### WHAT THE EXERCISE ASKS
Copy, from the entries below, each line where the word "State" can be found.

### EXTRACTED ENTRIES
++++++++++++++++++++

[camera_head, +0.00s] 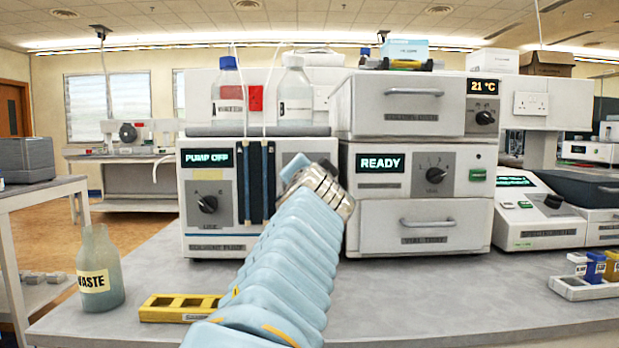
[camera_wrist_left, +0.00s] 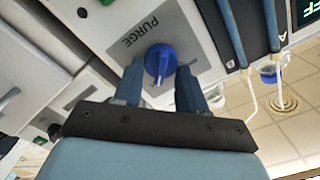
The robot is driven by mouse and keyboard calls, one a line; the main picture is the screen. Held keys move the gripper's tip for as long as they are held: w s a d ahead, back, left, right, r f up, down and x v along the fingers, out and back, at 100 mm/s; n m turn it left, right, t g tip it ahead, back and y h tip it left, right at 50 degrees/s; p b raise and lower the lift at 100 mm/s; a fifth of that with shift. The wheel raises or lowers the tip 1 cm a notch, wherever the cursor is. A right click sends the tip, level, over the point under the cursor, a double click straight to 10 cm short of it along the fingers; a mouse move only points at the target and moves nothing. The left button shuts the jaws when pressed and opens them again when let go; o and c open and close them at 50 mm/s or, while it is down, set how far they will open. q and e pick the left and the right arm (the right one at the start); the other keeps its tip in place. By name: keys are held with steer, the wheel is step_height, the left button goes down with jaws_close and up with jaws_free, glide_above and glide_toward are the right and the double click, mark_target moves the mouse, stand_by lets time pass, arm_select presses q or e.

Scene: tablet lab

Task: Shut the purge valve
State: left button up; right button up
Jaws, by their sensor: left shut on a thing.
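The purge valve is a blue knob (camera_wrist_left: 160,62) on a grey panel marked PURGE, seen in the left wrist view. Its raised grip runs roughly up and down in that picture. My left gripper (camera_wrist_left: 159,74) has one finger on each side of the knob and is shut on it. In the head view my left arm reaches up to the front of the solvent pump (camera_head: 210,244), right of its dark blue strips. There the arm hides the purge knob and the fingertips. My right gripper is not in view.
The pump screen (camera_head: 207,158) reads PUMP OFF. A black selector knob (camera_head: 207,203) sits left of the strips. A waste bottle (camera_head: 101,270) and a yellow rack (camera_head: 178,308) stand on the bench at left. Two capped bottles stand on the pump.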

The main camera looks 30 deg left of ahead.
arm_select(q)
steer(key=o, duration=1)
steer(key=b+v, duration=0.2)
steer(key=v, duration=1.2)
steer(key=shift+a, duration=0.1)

++++++++++++++++++++

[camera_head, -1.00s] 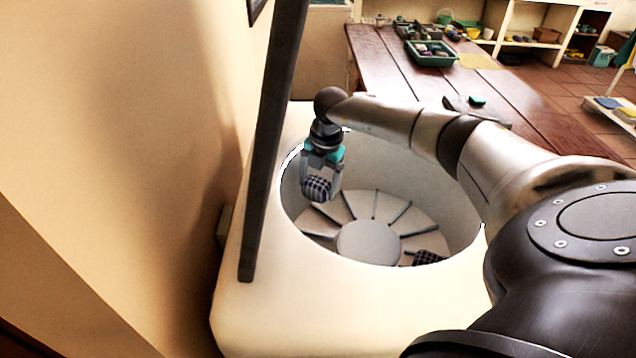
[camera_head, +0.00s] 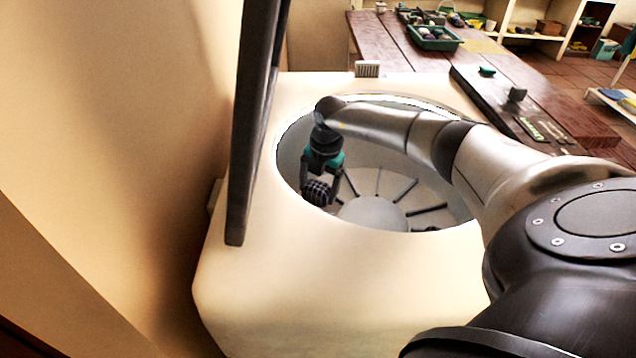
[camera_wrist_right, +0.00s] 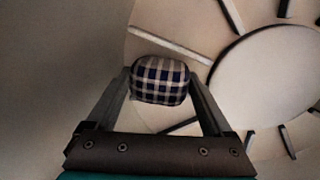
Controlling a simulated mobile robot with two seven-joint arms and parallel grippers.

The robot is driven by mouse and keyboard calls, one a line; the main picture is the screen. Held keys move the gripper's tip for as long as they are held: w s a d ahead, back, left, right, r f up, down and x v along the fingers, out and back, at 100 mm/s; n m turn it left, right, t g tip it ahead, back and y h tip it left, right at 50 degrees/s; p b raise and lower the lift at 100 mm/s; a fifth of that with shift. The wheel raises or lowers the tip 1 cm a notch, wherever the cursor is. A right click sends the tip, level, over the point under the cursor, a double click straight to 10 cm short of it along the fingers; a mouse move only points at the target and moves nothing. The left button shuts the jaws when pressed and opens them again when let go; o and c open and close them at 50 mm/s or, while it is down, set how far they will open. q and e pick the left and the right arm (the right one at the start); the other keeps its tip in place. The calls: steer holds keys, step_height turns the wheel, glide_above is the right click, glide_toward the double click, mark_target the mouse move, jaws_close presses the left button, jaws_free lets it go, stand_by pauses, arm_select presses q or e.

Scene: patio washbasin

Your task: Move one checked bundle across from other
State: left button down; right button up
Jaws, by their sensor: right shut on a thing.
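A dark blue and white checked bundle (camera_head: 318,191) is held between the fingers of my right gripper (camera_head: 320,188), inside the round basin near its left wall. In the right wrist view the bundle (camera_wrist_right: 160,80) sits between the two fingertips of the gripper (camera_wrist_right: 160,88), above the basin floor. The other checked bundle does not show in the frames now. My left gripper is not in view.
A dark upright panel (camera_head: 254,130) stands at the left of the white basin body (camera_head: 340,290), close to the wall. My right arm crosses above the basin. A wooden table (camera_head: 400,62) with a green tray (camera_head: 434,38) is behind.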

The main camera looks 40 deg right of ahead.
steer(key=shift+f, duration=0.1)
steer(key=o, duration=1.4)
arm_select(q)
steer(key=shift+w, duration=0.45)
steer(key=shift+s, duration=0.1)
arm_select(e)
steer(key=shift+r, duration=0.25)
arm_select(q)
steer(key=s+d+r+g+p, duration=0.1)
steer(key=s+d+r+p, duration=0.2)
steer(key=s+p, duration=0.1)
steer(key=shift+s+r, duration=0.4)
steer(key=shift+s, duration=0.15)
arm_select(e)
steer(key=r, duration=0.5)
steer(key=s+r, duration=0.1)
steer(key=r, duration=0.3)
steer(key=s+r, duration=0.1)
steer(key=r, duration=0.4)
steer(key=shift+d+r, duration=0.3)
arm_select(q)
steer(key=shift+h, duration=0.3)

++++++++++++++++++++

### CORRECT ANSWER
State: left button up; right button up
State: left button down; right button up

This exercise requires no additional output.